In the first Note of this series (Mora-Marín 2020), I proposed that a somewhat common collocation on PSS texts on pottery vessels, one characterized by a main sign resembling T1017, which in turn resembles T1016 K’UH(UL) ‘god(ly)’, was meant to be read K’UH(UL)-yi (or CH’UH(UL)-yi) for k’uhul-uy-i-Ø (or ch’uhul-uy-i) ‘it became holy’. However, the main problem in further testing this reading lies in the fact that T1017, a relatively rare sign, does not seem to substitute for T1016 K’UH(UL) ‘god(ly)’ in other contexts, but merely resembles it. Here I review new evidence in favor of the proposed reading T1017 as a logogram K’UH(UL) outside of the verbal expression context. But first, I provide a review of the original evidence I presented in its favor.

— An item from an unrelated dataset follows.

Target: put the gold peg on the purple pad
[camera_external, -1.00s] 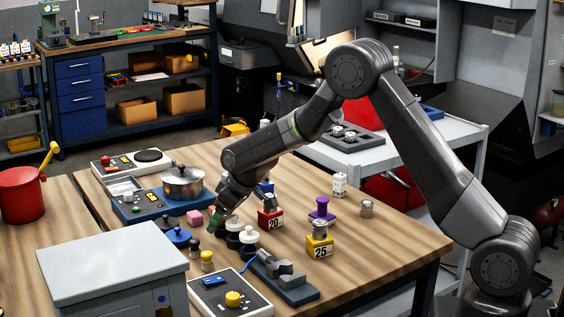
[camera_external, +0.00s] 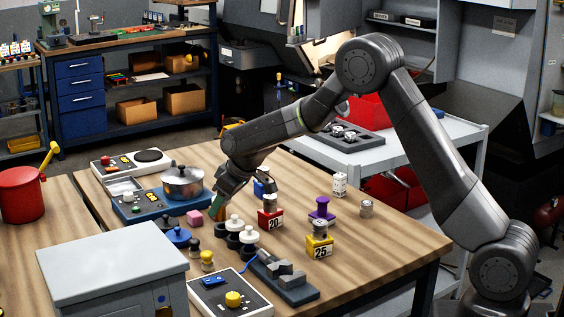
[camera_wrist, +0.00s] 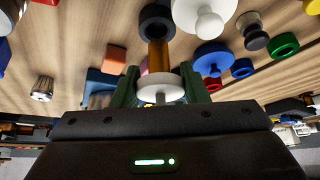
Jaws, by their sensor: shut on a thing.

As recounted in Note 1, Grube and Schele (1991:2) in fact described T1017 as a “pseudo-God C head” or a “God C variant”; they also proposed a reading TZUK ‘partition’, which Stuart (2001: 22, footnote 2; 2005:67, footnote 20) has argued to be invalid. Also, MacLeod (1990:97-98, 508) and Zender (2000:1040) suggested a syllabographic value ja based on examples, such as Figure 1a, where it is juxtaposed to the FLAT.HAND logogram in the PSS, i.e. K’AL ‘to bind, wrap’, seemingly in substitution for T181/ZU1 ja, typically used to partially spell the bipartite passive morpheme -h-…-aj to yield k’ahl-aj ‘to be wrapped/bound’.


Figure 1


Again, in Note 1 I presented evidence that T1017 functions as a separate logogram, one which may occur in its own glyph block, with or without a nearby K’AL-ja collocation. The difference is that when it does occur in its own glyph block, it typically does so with a preposed T41 K’UH(UL) ‘god(ly)’ grapheme plus a following syllabographic sequence yi-chi, resulting in K’UH(UL)-T1017 yi-chi (Figure 2), which I take to be a verbal expression, and which I have analyzed as k’uhul-uy-i-Ø+ich (holy-INCHOATIVE-COMPLETIVE-3SINGULAR.ABSOLUTIVE+ALREADY/INDEED) ‘it became holy (already/indeed)’. As already mentioned, the main obstacle to validating this reading and analysis is the fact that T1017, with or without a preceding T41, does not seem to be used with a value K’UH(UL) elsewhere.


Figure 2


To complete the recap, in Note 1 I also observed that it is not just T1017 that can become compacted within the same glyph block as T713 K’AL. This is also the case with the GOD.N verbal expression, which also loses any syllabographic signs used to spell necessary verbal markings, as seen in Figure 3a, compared to cases where the two verbal expressions are rendered in their own, separate glyph blocks, as seen in Figure 3b. In fact, Looper et al. (2022) have proposed a grapheme labeled as PJ8 which also constitutes another example of two compacted verbal expressions in the PSS, which I will address in a separate paper. For now, what matters is that T713 K’AL could be compacted with other verbal logograms, and in the process, it and the following verbal logogram are both left without space to represent, partially, much less in full, any verbal suffixes that were needed.


Figure 3


Now that the basic facts have been reviewed, I can turn to the main point of this note: I have since found at least one good example wherein T41.1017 substitutes, in fact, for the T41:1016 K’UHUL ‘godly’. This example is found, like all cases of T1017 used as a verbal expression, on an El Zotz-style vessel, specifically a bowl at the Mint Museum recently published by Looper and Polyukhovych (2022). As the example in Figure 4a shows, T1017 appears in the title phrase of an individual, more specifically, the El Zotz Emblem Glyph sequence, k’uhul paʔ chan ʔajaw, substituting for the more common T41(.1016) K’UHUL. The examples in Figures 4b–c illustrate the same grapheme in use in the verbal expressions (T1017-yi-chi) on El Zotz-style pots. This equivalence establishes that at least in El Zotz-style PSS texts, T1017 and T1016 were equivalent, perhaps stylistic variants.


Figure 4


And now, to conclude, I renew my proposed reading of the full expression K’UH(UL)-yi-chi as representing k’uh(ul)-uy-i/Ø-Ø+ich god(ly)-INCHOATIVE-COMPLETIVE-3SINGULAR.ABSOLUTIVE+ALREADY ‘it became holy already/really’.  It would appear that this was a common expression in El Zotz-style PSS texts, and rare elsewhere. It would also appear that it is distinct, lexically, from the other PSS verbal expressions, to which it is occasionally juxtaposed. And last, it strongly suggests that portable objects were actually blessed, as one of the final steps in the process of preparation prior to exchange or gifting.